• [YOUR GOAL]: Give a verbatim quotation of every record.
*** EXERCISE INPUTS
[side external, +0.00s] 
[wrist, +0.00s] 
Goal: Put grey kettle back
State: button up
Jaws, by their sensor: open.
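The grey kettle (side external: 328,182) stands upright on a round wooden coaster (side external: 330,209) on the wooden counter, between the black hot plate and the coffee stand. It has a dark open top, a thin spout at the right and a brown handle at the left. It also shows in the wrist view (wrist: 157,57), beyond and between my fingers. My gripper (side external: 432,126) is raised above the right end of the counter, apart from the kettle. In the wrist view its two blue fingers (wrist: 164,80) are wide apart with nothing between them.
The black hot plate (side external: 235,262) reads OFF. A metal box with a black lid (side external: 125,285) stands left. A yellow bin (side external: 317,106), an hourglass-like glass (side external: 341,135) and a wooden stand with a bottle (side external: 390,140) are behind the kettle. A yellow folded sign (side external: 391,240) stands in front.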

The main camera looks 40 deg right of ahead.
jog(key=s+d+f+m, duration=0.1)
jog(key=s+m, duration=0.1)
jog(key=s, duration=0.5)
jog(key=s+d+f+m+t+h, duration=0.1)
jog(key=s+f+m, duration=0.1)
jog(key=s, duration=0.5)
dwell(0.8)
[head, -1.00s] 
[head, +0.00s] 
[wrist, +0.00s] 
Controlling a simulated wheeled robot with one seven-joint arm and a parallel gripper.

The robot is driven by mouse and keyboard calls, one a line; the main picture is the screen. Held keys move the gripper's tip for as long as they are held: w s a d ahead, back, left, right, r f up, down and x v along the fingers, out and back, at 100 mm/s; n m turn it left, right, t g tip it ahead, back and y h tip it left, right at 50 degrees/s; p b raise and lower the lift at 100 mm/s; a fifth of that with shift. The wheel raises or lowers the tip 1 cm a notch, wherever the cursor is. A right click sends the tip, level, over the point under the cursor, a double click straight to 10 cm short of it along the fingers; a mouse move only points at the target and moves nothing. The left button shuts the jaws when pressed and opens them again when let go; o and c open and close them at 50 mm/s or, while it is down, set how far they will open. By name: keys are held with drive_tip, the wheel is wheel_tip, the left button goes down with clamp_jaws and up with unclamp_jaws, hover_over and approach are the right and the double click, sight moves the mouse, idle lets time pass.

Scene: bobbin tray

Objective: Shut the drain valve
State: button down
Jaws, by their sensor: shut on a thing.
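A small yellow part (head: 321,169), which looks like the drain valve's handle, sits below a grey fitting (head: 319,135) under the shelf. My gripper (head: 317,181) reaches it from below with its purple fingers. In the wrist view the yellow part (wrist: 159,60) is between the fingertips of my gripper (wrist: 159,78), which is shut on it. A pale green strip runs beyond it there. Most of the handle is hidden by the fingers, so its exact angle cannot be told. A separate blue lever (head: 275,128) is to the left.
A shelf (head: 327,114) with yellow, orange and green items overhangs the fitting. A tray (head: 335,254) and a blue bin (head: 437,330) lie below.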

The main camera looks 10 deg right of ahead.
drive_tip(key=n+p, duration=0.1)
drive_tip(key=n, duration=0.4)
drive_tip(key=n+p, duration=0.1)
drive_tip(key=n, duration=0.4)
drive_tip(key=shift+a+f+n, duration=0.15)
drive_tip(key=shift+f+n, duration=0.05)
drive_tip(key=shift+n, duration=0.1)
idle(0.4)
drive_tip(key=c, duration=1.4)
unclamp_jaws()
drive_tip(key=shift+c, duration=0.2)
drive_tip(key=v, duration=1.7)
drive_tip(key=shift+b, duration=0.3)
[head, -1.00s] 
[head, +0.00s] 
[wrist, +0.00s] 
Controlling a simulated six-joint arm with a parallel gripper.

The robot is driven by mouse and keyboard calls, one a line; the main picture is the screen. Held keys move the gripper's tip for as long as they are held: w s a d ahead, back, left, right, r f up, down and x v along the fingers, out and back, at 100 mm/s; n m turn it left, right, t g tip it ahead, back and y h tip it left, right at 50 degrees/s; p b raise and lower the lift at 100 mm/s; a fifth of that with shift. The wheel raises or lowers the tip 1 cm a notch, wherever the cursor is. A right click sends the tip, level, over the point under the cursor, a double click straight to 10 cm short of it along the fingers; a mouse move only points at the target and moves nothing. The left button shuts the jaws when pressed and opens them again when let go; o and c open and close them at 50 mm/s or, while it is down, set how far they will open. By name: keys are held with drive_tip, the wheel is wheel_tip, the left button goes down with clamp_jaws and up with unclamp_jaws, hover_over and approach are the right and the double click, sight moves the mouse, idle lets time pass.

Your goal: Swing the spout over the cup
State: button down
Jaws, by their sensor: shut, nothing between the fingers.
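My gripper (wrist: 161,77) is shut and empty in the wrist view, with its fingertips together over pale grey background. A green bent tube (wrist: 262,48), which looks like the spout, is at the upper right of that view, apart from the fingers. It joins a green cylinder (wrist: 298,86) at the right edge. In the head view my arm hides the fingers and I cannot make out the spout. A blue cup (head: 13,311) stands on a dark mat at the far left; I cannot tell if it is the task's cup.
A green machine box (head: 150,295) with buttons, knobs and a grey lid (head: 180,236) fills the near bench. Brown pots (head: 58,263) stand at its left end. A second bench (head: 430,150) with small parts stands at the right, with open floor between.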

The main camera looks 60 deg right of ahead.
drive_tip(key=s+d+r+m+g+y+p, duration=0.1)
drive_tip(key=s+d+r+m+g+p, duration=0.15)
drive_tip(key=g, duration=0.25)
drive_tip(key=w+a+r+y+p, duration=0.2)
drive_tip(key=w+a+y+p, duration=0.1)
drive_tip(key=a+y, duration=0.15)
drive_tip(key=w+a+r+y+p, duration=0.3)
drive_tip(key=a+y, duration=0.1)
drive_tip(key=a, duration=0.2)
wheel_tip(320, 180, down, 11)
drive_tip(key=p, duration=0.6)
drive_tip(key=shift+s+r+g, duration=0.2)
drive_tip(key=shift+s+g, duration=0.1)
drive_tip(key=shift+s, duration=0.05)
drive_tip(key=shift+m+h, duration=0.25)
******
• [SOLUTION]:
[side external, +0.00s] 
[wrist, +0.00s] 
Goal: Put grey kettle back
State: button up
Jaws, by their sensor: open.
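The grey kettle (side external: 328,182) stands upright on a round wooden coaster (side external: 330,209) on the wooden counter, between the black hot plate and the coffee stand. It has a dark open top, a thin spout at the right and a brown handle at the left. It also shows in the wrist view (wrist: 157,57), beyond and between my fingers. My gripper (side external: 432,126) is raised above the right end of the counter, apart from the kettle. In the wrist view its two blue fingers (wrist: 164,80) are wide apart with nothing between them.
The black hot plate (side external: 235,262) reads OFF. A metal box with a black lid (side external: 125,285) stands left. A yellow bin (side external: 317,106), an hourglass-like glass (side external: 341,135) and a wooden stand with a bottle (side external: 390,140) are behind the kettle. A yellow folded sign (side external: 391,240) stands in front.

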The main camera looks 40 deg right of ahead.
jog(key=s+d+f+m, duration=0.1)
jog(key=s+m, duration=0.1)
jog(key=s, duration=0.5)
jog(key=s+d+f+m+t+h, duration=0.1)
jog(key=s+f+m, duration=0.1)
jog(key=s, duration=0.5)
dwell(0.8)
[head, -1.00s] 
[head, +0.00s] 
[wrist, +0.00s] 
Controlling a simulated wheeled robot with one seven-joint arm and a parallel gripper.

The robot is driven by mouse and keyboard calls, one a line; the main picture is the screen. Held keys move the gripper's tip for as long as they are held: w s a d ahead, back, left, right, r f up, down and x v along the fingers, out and back, at 100 mm/s; n m turn it left, right, t g tip it ahead, back and y h tip it left, right at 50 degrees/s; p b raise and lower the lift at 100 mm/s; a fifth of that with shift. The wheel raises or lowers the tip 1 cm a notch, wherever the cursor is. A right click sends the tip, level, over the point under the cursor, a double click straight to 10 cm short of it along the fingers; a mouse move only points at the target and moves nothing. The left button shuts the jaws when pressed and opens them again when let go; o and c open and close them at 50 mm/s or, while it is down, set how far they will open. By name: keys are held with drive_tip, the wheel is wheel_tip, the left button goes down with clamp_jaws and up with unclamp_jaws, hover_over and approach are the right and the double click, sight moves the mouse, idle lets time pass.

Scene: bobbin tray

Objective: Shut the drain valve
State: button down
Jaws, by their sensor: shut on a thing.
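A small yellow part (head: 321,169), which looks like the drain valve's handle, sits below a grey fitting (head: 319,135) under the shelf. My gripper (head: 317,181) reaches it from below with its purple fingers. In the wrist view the yellow part (wrist: 159,60) is between the fingertips of my gripper (wrist: 159,78), which is shut on it. A pale green strip runs beyond it there. Most of the handle is hidden by the fingers, so its exact angle cannot be told. A separate blue lever (head: 275,128) is to the left.
A shelf (head: 327,114) with yellow, orange and green items overhangs the fitting. A tray (head: 335,254) and a blue bin (head: 437,330) lie below.

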The main camera looks 10 deg right of ahead.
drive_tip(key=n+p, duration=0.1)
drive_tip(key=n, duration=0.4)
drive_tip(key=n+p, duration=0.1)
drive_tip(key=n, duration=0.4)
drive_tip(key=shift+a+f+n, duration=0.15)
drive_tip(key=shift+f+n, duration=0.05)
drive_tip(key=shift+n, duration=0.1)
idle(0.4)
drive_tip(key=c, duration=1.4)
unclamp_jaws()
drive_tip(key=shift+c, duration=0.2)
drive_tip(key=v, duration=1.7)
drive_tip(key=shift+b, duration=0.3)
[head, -1.00s] 
[head, +0.00s] 
[wrist, +0.00s] 
Controlling a simulated six-joint arm with a parallel gripper.

The robot is driven by mouse and keyboard calls, one a line; the main picture is the screen. Held keys move the gripper's tip for as long as they are held: w s a d ahead, back, left, right, r f up, down and x v along the fingers, out and back, at 100 mm/s; n m turn it left, right, t g tip it ahead, back and y h tip it left, right at 50 degrees/s; p b raise and lower the lift at 100 mm/s; a fifth of that with shift. The wheel raises or lowers the tip 1 cm a notch, wherever the cursor is. A right click sends the tip, level, over the point under the cursor, a double click straight to 10 cm short of it along the fingers; a mouse move only points at the target and moves nothing. The left button shuts the jaws when pressed and opens them again when let go; o and c open and close them at 50 mm/s or, while it is down, set how far they will open. By name: keys are held with drive_tip, the wheel is wheel_tip, the left button goes down with clamp_jaws and up with unclamp_jaws, hover_over and approach are the right and the double click, sight moves the mouse, idle lets time pass.

Your goal: Swing the spout over the cup
State: button down
Jaws, by their sensor: shut, nothing between the fingers.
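My gripper (wrist: 161,77) is shut and empty in the wrist view, with its fingertips together over pale grey background. A green bent tube (wrist: 262,48), which looks like the spout, is at the upper right of that view, apart from the fingers. It joins a green cylinder (wrist: 298,86) at the right edge. In the head view my arm hides the fingers and I cannot make out the spout. A blue cup (head: 13,311) stands on a dark mat at the far left; I cannot tell if it is the task's cup.
A green machine box (head: 150,295) with buttons, knobs and a grey lid (head: 180,236) fills the near bench. Brown pots (head: 58,263) stand at its left end. A second bench (head: 430,150) with small parts stands at the right, with open floor between.

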The main camera looks 60 deg right of ahead.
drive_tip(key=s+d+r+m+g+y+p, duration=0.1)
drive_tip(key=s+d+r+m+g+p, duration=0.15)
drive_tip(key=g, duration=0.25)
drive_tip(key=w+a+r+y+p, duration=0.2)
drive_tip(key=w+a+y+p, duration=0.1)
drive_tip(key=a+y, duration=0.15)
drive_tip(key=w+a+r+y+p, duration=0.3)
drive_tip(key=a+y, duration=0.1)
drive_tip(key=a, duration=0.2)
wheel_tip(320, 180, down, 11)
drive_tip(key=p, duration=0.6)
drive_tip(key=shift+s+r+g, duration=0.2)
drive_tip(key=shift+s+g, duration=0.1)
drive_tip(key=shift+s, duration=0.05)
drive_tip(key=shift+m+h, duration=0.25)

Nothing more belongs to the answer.